Data-Driven Fixes for Common Machining Defects
Documented shop-floor studies reveal three recurring production issues when cutting 1144 carbon steel. The corrective actions below are derived from documented tool-life trials and supplant trial-and-error guesswork.
1. Torn or Matt Surface Finish on Longitudinal Turning
Root cause: Negative-rake geometry compresses MnS stringers rather than shearing them cleanly. Fix: Adopt a positive-rake carbide insert with a nose radius of 1/32 in or larger. Elevate cutting speed toward 400 SFM so chip temperature promotes sulfide smearing at the tool-chip interface, naturally lubricating the crater zone and reducing tearing.
2. Drifted Hole Diameter (+0.003 in to +0.005 in Oversize)
Root cause: Excessive built-up edge on HSS drills. Fix: Reduce speed to 70 SFM and increase feed to 0.009 in/rev to thicken the chip and increase evacuation force. Alternatively, substitute a cobalt drill with TiAlN coating and peck-drill at 1.5× diameter intervals.
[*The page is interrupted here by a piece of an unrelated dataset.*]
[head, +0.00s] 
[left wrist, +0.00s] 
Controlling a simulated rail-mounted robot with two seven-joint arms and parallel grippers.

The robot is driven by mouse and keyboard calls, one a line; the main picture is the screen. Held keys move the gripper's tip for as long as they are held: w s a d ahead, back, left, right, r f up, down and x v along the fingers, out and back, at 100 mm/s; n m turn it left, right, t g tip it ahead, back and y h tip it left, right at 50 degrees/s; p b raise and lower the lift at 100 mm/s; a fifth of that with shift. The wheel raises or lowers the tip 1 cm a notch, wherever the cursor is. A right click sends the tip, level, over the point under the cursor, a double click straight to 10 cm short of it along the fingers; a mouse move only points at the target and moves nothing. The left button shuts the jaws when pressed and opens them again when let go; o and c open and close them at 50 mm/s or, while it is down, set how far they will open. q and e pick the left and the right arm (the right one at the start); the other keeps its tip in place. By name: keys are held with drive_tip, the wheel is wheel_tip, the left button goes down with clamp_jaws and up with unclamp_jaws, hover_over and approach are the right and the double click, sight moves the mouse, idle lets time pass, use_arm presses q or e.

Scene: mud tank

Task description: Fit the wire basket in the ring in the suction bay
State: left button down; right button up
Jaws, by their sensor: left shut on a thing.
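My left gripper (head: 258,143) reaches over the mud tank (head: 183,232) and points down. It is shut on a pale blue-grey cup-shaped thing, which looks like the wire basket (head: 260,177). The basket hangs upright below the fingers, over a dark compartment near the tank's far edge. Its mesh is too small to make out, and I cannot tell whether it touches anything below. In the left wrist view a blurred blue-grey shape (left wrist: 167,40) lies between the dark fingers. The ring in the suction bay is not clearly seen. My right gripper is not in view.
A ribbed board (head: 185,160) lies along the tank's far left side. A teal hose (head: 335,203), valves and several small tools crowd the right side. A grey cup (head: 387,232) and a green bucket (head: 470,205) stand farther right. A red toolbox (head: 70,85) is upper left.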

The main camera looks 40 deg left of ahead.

3. Post-Machining Warping After Rough Stock Removal
Root cause: Redistribution of residual cold-drawn stresses in non-Class B material. Fix: Specify Class B (stress-relieved) stock upfront; the 5–8% price premium usually pays for itself by eliminating post-roughing normalize cycles at 1,150°F. If only Class A is available, program an in-process stress-relief soak before final finishing.